Actually, I never got a formal ack from Al. I did send it repeatedly,
but I assume he has been too busy to respond. We've had it sitting in
linux-next for a couple of months, and he did suggest that approach in
the first place, but I too would also prefer to see his official ack on
it.


> > 
> > I've pulled this because I suspect that d_same_name() thing is fine,
> > and I think the VM_WARN_ON_FOLIO() addition is completely wrong but
> > not horrendous.
> > 
> > But you're on my tentative shit-list just for having claimed to have
> > appropriate acks and having been found wanting.
> > 
> > Just for your information: fs/dcache.c is some of the most optimized
> > code in the kernel, and some of the subtlest. That RCU pathname lookup
> > is serious business. You don't make changes to pathname lookup just
> > willy nilly. There's a reason I start looking at individual patches
> > when I see it in the diffstat.
> 
> Understood.
> 
> Thanks,
> 
>                 Ilya
Al Viro Aug. 11, 2022, 9:22 p.m. UTC | #4
On Thu, Aug 11, 2022 at 05:08:11PM -0400, Jeff Layton wrote:

> Actually, I never got a formal ack from Al. I did send it repeatedly,
> but I assume he has been too busy to respond. We've had it sitting in
> linux-next for a couple of months, and he did suggest that approach in
> the first place, but I too would also prefer to see his official ack on
> it.

"Suggested approach" had been about inode_insert5() changes, right?
But that's fs/inode.c side of things...  I have to admit that I'd missed
the unlining d_same_name() - exporting the sucker per se didn't look
insane and I hadn't looked at that in details ;-/

Looking at it now...  might be worth renaming it into __d_same_name(),
leaving it inlined and exporting a wrapper; not sure if the impact on
d_lookup()/__d_lookup()/d_alloc_parallel() is worth worrying about it,
though.

Profiling a case when we have a plenty of files in the same directory
on tmpfs, with something earlier in the pathname to kick out of RCU
mode (e.g. going through /proc/self/cwd) might be interesting...
Al Viro Aug. 11, 2022, 9:23 p.m.

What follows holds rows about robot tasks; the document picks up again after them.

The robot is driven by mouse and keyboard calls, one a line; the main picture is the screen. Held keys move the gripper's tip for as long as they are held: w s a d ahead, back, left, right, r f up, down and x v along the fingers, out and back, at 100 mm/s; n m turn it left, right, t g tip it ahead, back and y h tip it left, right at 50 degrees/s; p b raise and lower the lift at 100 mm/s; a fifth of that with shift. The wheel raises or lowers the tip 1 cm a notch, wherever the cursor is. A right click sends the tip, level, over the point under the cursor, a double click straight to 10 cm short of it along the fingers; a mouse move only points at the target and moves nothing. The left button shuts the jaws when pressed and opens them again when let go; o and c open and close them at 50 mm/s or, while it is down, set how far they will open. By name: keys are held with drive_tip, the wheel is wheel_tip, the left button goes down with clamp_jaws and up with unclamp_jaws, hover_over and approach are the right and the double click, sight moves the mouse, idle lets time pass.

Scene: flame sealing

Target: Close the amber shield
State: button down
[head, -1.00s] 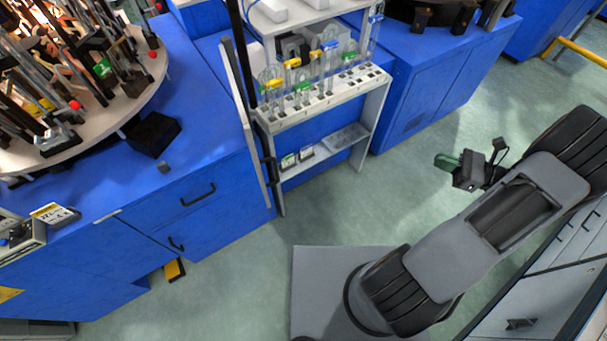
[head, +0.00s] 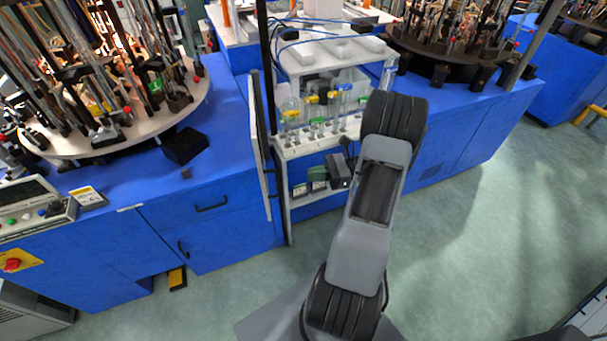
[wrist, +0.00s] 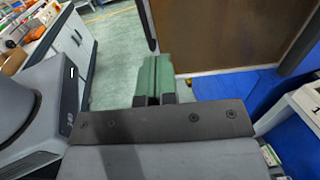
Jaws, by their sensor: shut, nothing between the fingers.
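The amber shield (wrist: 228,34) shows in the wrist view as a brown, see-through panel with a dark frame, filling the upper right. In the head view the shield (head: 259,135) is seen almost edge-on, as a tall narrow panel. It stands swung out at the left side of the tube station, so it is open. My gripper (wrist: 153,78) has green fingers, shut with nothing between them. In the head view my gripper (head: 318,178) is in front of the station's lower shelf, to the right of the shield. I see no contact with the shield.
A rack (head: 325,135) of glass tubes with yellow and green caps stands above the lower shelf, close behind my gripper. A blue cabinet (head: 210,215) with a round turntable (head: 195,85) is on the left. Another blue cabinet (head: 460,130) is on the right. The floor in front is clear.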

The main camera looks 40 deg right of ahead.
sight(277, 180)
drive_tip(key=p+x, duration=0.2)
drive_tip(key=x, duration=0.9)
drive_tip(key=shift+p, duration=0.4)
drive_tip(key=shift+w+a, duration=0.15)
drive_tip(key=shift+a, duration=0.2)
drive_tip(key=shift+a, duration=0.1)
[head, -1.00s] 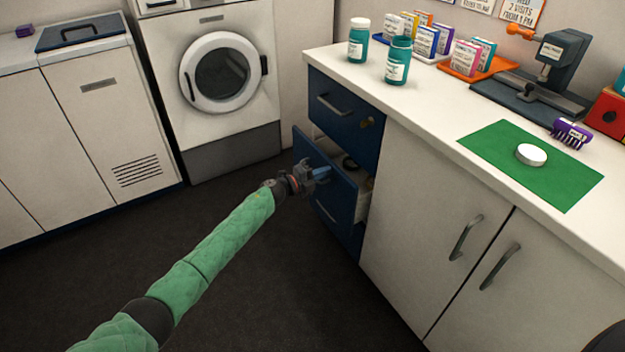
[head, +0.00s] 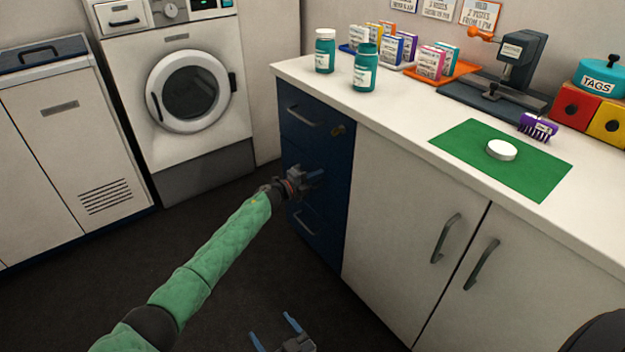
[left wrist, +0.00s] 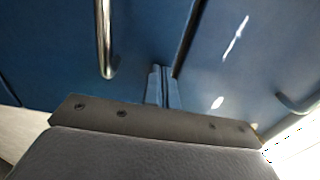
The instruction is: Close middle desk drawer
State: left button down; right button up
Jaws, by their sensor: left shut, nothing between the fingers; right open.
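The middle desk drawer (head: 335,194) is in the blue drawer stack under the counter in the head view. Its front looks level with the fronts above and below; no open gap or contents show. My left gripper (head: 318,176) is at this front and covers part of it, including its handle. In the left wrist view its shut, empty fingertips (left wrist: 163,72) are at a blue front, close to a dark seam; I cannot tell if they touch. My right gripper (head: 276,329) is open and empty, low over the floor at the bottom of the head view.
The top drawer (head: 312,130) with its handle and lock is shut. White cupboard doors (head: 410,190) with handles stand to the right. The counter (head: 395,115) above holds bottles, boxes and a green mat (head: 525,168). The dark floor (head: 215,310) is clear around my arm.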

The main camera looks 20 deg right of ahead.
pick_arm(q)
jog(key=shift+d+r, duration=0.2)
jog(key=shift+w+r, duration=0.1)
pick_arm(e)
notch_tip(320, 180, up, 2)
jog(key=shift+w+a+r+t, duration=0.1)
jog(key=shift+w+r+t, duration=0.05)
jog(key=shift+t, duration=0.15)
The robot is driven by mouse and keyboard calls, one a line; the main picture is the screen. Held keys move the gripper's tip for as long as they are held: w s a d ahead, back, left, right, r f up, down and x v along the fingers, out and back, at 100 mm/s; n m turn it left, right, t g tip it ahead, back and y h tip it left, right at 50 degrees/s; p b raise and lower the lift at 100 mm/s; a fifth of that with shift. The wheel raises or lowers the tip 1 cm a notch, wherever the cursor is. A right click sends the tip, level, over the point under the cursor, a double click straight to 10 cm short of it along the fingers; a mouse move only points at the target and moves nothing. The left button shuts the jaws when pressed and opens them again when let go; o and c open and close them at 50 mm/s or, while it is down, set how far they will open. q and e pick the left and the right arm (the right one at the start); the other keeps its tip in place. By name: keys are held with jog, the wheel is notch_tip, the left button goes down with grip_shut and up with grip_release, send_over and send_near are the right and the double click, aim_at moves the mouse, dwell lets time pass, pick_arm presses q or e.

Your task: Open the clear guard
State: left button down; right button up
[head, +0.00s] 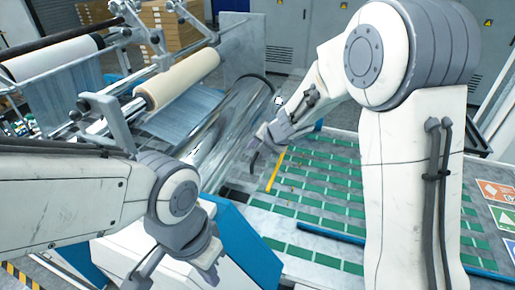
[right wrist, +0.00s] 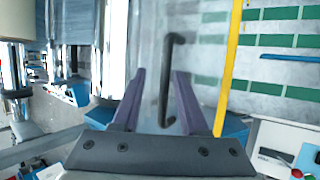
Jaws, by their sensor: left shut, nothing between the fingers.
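The clear guard (head: 222,125) is a glossy see-through panel over the rollers, slanting through the middle of the head view. Its outline is hard to make out. A dark C-shaped handle (right wrist: 168,85) stands out in the right wrist view, and its dark bar also shows in the head view (head: 253,163). My right gripper (head: 262,140) is open. In the right wrist view its two purple fingers (right wrist: 160,78) point at the handle, one on each side of it, with gaps visible. My left gripper (head: 210,274) is shut and empty at the lower middle of the head view, away from the handle.
A cream roll (head: 180,78) and a white roll (head: 55,57) lie on the machine at left. A green-patterned bed (head: 315,190) with a yellow strip (head: 276,170) spreads at right. Grey cabinets (head: 300,35) and stacked brown boxes (head: 168,25) stand behind.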

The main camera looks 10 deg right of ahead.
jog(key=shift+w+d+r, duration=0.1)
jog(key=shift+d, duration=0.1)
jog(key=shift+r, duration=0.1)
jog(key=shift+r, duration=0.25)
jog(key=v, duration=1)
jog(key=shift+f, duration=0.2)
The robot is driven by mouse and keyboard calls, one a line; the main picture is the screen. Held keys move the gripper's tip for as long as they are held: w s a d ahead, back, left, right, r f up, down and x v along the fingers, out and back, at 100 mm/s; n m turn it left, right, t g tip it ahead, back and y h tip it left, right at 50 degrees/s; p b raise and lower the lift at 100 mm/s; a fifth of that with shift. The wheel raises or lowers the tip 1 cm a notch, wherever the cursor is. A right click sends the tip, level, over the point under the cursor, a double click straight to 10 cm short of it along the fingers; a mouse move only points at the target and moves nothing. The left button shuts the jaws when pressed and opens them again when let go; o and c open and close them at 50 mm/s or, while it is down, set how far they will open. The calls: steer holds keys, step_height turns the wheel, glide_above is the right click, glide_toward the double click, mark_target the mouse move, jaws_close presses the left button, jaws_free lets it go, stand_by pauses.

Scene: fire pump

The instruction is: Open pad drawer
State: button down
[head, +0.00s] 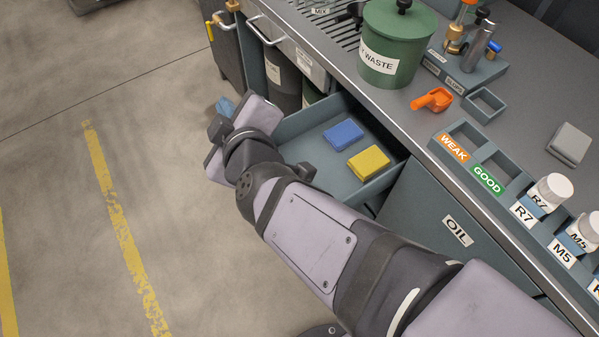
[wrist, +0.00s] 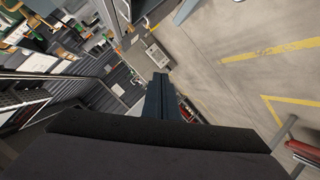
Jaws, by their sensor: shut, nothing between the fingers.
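The pad drawer (head: 300,124) is pulled out from the bench front in the head view. A blue pad (head: 343,134) and a yellow pad (head: 368,162) lie flat inside it. My gripper (head: 224,106) is beyond the drawer's outer left end, over the floor side. Its fingers are shut with nothing between them, and they also show in the wrist view (wrist: 160,92). My wrist and forearm hide the drawer's front and handle, so I cannot tell whether the gripper touches it. The drawer does not show clearly in the wrist view.
A green waste bin (head: 400,45), an orange scoop (head: 432,99) and a rack labelled WEAK and GOOD (head: 470,160) stand on the bench top. An OIL-labelled front (head: 440,205) is beside the open drawer. The floor (head: 60,170) on the left is clear.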

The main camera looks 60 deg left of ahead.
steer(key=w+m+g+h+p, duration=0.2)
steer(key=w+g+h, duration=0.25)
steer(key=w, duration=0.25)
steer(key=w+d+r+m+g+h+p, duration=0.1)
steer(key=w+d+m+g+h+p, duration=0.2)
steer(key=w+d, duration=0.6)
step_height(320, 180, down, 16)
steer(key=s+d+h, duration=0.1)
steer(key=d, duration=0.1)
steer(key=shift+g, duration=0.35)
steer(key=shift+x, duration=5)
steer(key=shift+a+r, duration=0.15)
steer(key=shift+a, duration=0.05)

UTC | #5
On Thu, Aug 11, 2022 at 10:22:37PM +0100, Al Viro wrote:
> On Thu, Aug 11, 2022 at 05:08:11PM -0400, Jeff Layton wrote:
> 
> > Actually, I never got a formal ack from Al. I did send it repeatedly,
> > but I assume he has been too busy to respond. We've had it sitting in
> > linux-next for a couple of months, and he did suggest that approach in
> > the first place, but I too would also prefer to see his official ack on
> > it.
> 
> "Suggested approach" had been about inode_insert5() changes, right?
> But that's fs/inode.c side of things...  I have to admit that I'd missed
> the unlining d_same_name() - exporting the sucker per se didn't look

s/un/&in/ and I really need to grab some coffee...
Linus Torvalds Aug. 11, 2022, 9:29 p.m. UTC | #6
On Thu, Aug 11, 2022 at 1:56 PM Ilya Dryomov <idryomov@gmail.com> wrote:
>
> On Thu, Aug 11, 2022 at 10:04 PM Linus Torvalds
> <torvalds@linux-foundation.org> wrote:
> >
> > What's the point of warning about bogus folios more than once? That's
> > a debug warning - if it hits even once, that's already "uhhuh,
> > something is bad". Showing the warning more than once is likely just
> > going to cause more problems, not give you more information.
>
> Xiubo and Jeff used it to track down some issues between netfs library
> and folio code that have been randomly plaguing our automated tests for
> a couple of releases.  We already knew that there were issues in that
> area and the actual occurrences mattered.  This was done in cooperation
> with Willy and, since he was involved and this is a no-impact change,
> I didn't think twice.

I don't mind the warning.

I mind the "more than ONCE" part.

If it's a "this shouldn't happen, but if it ever happens I want to
know about it" situation, then the ONCE variant should be what you
want.

And that variant already existed, and adding a new and inferior macro
seems to just have been pointless.

As to dcache issues - if you really don't get an ack from Al, you can
at least make me aware of it before-hand. That's one of the files that
I at least personally care about, and while I would much prefer an ack
from Al for anything that touches it, at least I'll likely be less
unhappy about changes if I was made aware of them ahead of time,
instead of seeing a pull request that suddenly changes that file.

               Linus
Jeff Layton Aug. 11, 2022, 9:30 p.m. UTC | #7
On Thu, 2022-08-11 at 22:22 +0100, Al Viro wrote:
> On Thu, Aug 11, 2022 at 05:08:11PM -0400, Jeff Layton wrote:
> 
> > Actually, I never got a formal ack from Al. I did send it repeatedly,
> > but I assume he has been too busy to respond. We've had it sitting in
> > linux-next for a couple of months, and he did suggest that approach in
> > the first place, but I too would also prefer to see his official ack on
> > it.
> 
> "Suggested approach" had been about inode_insert5() changes, right?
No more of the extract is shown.